Extracted data entries:
[Begin]
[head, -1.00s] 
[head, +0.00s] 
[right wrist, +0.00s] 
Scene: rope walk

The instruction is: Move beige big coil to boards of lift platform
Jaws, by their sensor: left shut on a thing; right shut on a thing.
[End]
[Begin]
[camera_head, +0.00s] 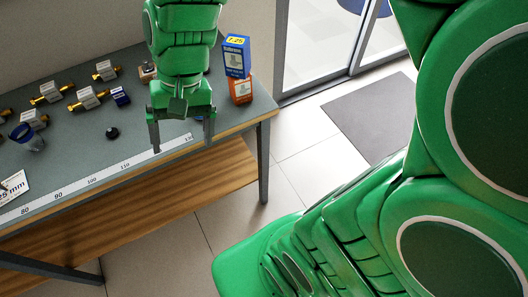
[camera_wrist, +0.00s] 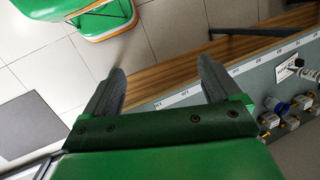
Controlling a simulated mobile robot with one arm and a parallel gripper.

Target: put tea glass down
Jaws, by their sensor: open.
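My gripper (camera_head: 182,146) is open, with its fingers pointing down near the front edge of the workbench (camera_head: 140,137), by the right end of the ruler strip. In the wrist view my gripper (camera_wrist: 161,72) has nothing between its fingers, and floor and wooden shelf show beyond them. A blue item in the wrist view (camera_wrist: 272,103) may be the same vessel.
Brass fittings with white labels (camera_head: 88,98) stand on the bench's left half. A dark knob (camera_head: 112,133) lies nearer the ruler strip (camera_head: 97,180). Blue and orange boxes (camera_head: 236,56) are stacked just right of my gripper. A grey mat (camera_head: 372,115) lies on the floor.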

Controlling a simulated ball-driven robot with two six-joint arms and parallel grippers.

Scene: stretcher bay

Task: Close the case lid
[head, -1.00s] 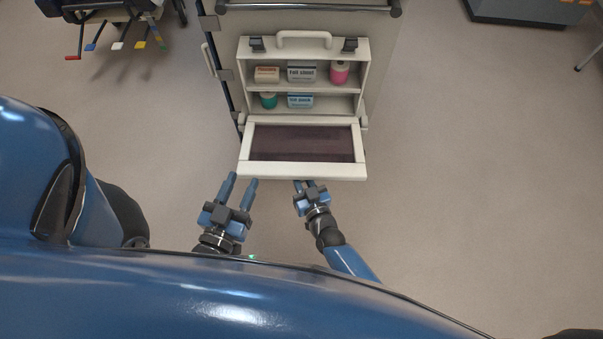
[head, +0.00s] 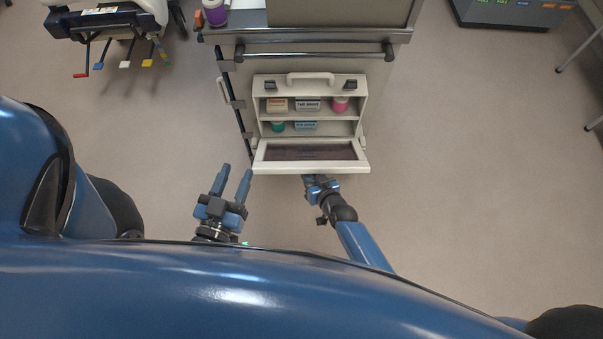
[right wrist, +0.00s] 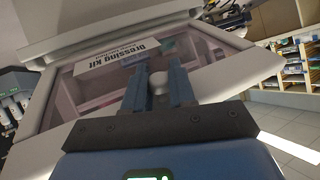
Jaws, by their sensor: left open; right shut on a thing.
[End]
• [Goal]:
Extract exactly the run of lines beginning at the line with "The instruction is: Move" and ending at the line with "Jaws, by their sensor: left shut", including both ends and nothing beyond them.

• [Result]:
The instruction is: Move beige big coil to boards of lift platform
Jaws, by their sensor: left shut on a thing; right shut on a thing.

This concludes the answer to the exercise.